### WHAT THE TASK REQUIRES:
List each line holding the string "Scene".

Stored items from a collection
start

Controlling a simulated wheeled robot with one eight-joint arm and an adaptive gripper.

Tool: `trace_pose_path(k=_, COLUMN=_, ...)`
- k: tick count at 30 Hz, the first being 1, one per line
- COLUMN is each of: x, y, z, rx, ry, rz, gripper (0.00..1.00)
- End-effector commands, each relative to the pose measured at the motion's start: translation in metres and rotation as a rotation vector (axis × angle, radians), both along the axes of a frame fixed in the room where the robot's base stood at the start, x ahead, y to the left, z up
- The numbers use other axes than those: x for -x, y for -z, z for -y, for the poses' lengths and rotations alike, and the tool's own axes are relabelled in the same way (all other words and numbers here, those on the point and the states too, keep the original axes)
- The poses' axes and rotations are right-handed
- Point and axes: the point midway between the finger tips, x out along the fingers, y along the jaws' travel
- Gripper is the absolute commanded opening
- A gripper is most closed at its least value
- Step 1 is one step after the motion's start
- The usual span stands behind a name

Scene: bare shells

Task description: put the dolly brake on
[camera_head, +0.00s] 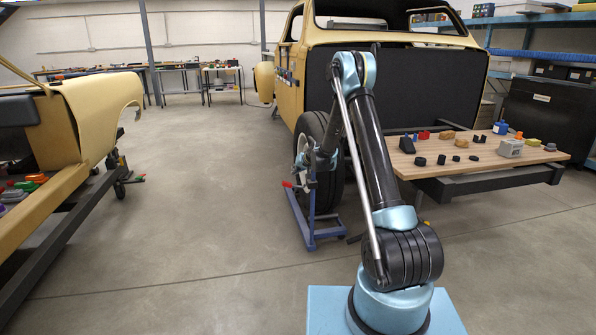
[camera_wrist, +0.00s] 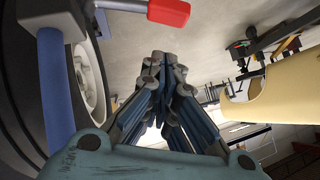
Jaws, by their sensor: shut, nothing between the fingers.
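A blue dolly (camera_head: 300,217) stands on the floor against the tire of the yellow car. Its lever has a red end (camera_head: 287,184) that sticks out to the left. In the wrist view the red lever end (camera_wrist: 168,12) is at the top, and a blue dolly bar (camera_wrist: 55,90) is at the left. My gripper (camera_wrist: 166,62) is shut and empty, its tips below the red end in the wrist picture and apart from it. In the head view my gripper is beside the tire, partly hidden by my arm and hard to make out against the dolly.
The tire (camera_head: 312,130) and car body (camera_head: 395,45) are close on the right. A wooden board (camera_head: 470,178) with several small parts is at the right. A second yellow body (camera_head: 85,120) stands on the left. The floor between is clear.

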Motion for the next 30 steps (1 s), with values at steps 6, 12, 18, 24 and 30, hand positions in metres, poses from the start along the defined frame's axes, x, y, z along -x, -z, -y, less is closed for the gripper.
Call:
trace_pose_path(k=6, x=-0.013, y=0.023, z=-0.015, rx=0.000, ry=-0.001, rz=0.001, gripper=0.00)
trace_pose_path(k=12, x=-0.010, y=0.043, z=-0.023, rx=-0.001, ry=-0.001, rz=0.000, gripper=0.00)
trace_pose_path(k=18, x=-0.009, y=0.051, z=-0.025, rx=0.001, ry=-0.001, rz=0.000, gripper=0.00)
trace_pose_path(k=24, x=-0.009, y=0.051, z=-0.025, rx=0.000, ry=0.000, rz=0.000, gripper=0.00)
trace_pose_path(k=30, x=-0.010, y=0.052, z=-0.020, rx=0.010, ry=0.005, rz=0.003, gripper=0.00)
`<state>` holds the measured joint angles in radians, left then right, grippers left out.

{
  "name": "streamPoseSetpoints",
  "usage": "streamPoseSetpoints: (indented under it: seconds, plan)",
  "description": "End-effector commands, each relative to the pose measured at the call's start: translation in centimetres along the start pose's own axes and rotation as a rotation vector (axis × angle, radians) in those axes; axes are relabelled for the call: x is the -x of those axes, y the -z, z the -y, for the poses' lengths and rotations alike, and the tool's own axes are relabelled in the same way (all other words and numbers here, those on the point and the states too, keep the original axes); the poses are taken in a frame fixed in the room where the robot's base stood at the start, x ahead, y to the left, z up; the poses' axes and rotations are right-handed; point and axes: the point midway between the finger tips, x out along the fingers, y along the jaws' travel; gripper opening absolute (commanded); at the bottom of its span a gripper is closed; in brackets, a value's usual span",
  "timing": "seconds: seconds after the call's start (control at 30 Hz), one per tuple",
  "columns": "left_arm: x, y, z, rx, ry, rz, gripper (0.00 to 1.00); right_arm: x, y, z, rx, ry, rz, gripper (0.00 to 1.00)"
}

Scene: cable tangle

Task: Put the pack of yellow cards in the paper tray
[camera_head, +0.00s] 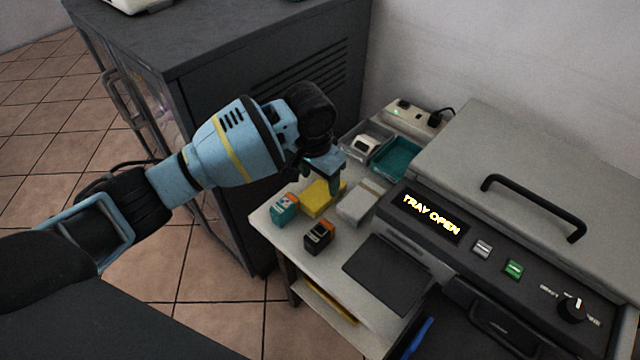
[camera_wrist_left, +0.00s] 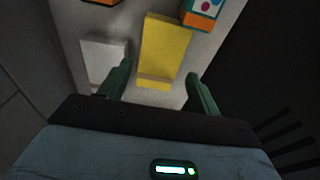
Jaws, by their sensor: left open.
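The pack of yellow cards (camera_head: 322,198) lies on the white table (camera_head: 285,245), between the teal-and-orange box and a white-grey pack. It also shows in the left wrist view (camera_wrist_left: 166,40), ahead of and between my fingers. My left gripper (camera_head: 331,184) is open and empty, just over the far end of the yellow pack; its fingers also show in the left wrist view (camera_wrist_left: 158,76). Whether they touch the pack I cannot tell. The machine's display reads TRAY OPEN; a dark recess (camera_head: 452,335) at the bottom edge looks like its paper tray, mostly cut off. My right gripper is out of view.
Near the yellow pack are a teal-and-orange box (camera_head: 285,209), a black-and-orange box (camera_head: 319,237) and a white-grey pack (camera_head: 361,203). Bins stand behind, one of them teal (camera_head: 397,158). A black flat panel (camera_head: 388,273) lies before the machine (camera_head: 530,180). A dark cabinet (camera_head: 255,110) stands close at left.

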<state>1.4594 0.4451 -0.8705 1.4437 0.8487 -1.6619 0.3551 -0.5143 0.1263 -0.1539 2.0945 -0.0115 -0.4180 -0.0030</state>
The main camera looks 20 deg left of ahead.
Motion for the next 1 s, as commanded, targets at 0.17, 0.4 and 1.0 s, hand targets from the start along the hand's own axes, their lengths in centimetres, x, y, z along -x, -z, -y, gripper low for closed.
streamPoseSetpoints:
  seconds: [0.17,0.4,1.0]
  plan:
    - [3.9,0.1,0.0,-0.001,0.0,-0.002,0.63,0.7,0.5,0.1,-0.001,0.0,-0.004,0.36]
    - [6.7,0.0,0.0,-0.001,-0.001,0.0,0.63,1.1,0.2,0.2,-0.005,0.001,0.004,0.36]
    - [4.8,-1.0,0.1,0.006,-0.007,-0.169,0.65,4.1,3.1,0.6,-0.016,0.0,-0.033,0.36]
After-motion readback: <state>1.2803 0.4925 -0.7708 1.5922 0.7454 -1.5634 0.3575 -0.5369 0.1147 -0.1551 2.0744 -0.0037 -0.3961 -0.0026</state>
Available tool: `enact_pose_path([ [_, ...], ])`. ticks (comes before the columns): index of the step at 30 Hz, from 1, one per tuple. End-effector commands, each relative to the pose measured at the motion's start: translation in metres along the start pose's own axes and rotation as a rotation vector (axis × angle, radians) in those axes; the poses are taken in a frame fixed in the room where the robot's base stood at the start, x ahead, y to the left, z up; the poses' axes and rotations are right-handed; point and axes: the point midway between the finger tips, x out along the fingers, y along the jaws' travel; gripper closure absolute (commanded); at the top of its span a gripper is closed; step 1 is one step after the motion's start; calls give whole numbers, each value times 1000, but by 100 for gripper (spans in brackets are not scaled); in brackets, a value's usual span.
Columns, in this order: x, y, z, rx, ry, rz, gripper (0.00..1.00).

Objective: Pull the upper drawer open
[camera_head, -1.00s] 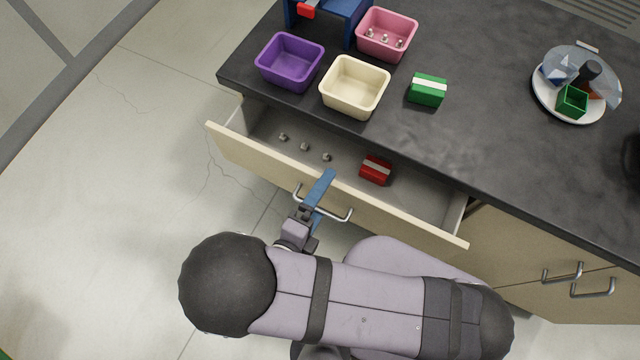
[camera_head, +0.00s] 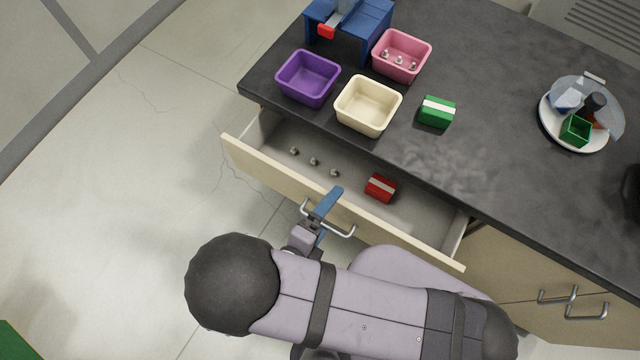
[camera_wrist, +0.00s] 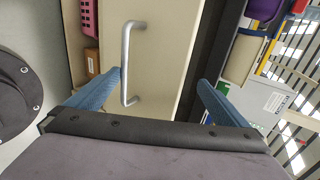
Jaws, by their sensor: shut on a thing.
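The upper drawer (camera_head: 430,228) stands well open, its pale front panel pulled out from under the dark counter. Its metal bar handle (camera_head: 343,232) is on the front face and also shows in the wrist view (camera_wrist: 127,55). My gripper (camera_head: 324,220) is at the handle with its blue fingers. In the head view one finger reaches over the panel's top edge. The exact grip is partly hidden by my wrist.
The drawer holds several small knobs (camera_head: 314,161) and a red block (camera_head: 380,188). On the counter are a purple bin (camera_head: 308,78), a cream bin (camera_head: 368,105), a pink bin (camera_head: 402,56), a green block (camera_head: 437,112) and a loaded plate (camera_head: 546,120). Floor to the left is clear.

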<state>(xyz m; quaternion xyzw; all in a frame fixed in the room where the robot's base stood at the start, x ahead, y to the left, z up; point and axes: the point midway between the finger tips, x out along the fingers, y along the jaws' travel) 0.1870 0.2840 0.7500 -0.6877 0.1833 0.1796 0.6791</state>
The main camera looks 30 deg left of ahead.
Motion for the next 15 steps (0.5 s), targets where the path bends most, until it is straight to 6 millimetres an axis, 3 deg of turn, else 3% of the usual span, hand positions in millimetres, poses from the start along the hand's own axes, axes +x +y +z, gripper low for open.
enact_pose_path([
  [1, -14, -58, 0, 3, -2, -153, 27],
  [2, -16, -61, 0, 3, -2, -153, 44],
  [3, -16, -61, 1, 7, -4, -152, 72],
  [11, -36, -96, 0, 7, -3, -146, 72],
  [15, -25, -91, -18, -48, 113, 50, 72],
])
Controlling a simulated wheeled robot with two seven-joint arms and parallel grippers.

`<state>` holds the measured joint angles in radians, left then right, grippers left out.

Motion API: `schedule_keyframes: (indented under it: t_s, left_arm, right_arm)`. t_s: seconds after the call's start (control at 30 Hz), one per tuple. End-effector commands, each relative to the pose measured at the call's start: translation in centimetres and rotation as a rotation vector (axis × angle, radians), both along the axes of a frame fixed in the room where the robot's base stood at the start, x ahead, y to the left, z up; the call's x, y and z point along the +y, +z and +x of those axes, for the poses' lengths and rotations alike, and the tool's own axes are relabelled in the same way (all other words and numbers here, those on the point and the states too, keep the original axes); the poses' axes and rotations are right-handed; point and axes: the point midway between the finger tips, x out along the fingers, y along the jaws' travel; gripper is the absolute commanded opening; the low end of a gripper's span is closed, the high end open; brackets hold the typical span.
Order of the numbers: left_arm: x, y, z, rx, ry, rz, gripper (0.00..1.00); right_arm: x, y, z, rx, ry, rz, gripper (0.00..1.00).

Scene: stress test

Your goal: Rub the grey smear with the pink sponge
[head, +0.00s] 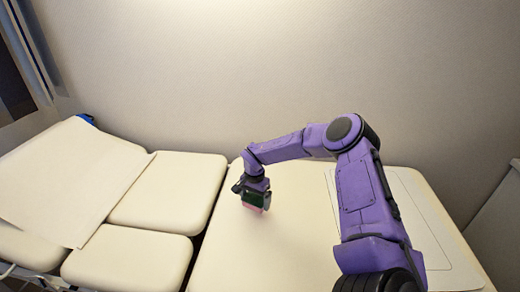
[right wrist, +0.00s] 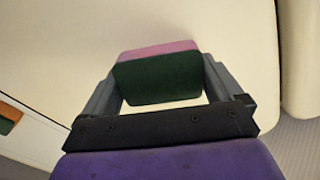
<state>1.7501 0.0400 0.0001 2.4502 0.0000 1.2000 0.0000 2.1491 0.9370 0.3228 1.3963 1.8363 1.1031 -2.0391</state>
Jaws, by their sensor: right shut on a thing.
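The pink sponge (head: 254,204) has a dark green side and is held in my right gripper (head: 250,194), low over the left part of the cream table. In the right wrist view the sponge (right wrist: 158,80) sits between the two grey fingers, its pink layer at the far edge. I cannot tell whether it touches the tabletop. No grey smear can be made out in either view; the arm and sponge cover part of the surface. My left gripper is not in view.
The cream table (head: 290,240) is mostly bare, with a thin-outlined pale sheet (head: 410,190) at its right under my arm. A padded cream couch (head: 130,258) with a white sheet (head: 70,175) stands left, across a narrow gap. A wall rises behind.

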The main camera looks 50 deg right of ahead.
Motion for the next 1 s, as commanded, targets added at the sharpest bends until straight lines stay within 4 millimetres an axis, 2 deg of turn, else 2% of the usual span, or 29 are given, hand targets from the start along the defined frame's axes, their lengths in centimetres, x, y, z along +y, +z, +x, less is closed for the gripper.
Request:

end

### SOLUTION TO THE EXERCISE:
Scene: bare shells
Scene: cable tangle
Scene: stress test

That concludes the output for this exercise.